→ Challenge
Repeat exactly the lines running from the first line of the data to the line containing "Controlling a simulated", both ends included, and nothing else; drop the pictures.

→ Material provided
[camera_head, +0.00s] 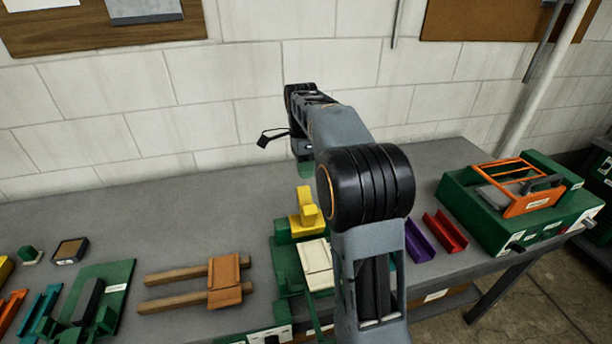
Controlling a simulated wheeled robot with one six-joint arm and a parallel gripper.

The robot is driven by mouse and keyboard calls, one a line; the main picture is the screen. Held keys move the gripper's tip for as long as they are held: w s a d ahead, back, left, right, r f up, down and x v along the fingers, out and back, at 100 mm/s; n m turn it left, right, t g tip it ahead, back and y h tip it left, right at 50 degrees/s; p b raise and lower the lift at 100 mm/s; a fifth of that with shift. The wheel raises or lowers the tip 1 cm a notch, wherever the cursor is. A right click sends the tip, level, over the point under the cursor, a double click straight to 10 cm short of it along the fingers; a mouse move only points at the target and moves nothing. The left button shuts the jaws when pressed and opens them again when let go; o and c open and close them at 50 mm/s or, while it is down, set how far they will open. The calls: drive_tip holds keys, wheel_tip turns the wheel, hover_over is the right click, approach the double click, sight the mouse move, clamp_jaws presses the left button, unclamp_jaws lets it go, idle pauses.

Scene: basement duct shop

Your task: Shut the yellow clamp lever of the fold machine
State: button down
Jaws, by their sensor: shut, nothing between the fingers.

→ Reply
[camera_head, +0.00s] 
Controlling a simulated wheeled robot with one six-joint arm and a parallel gripper.

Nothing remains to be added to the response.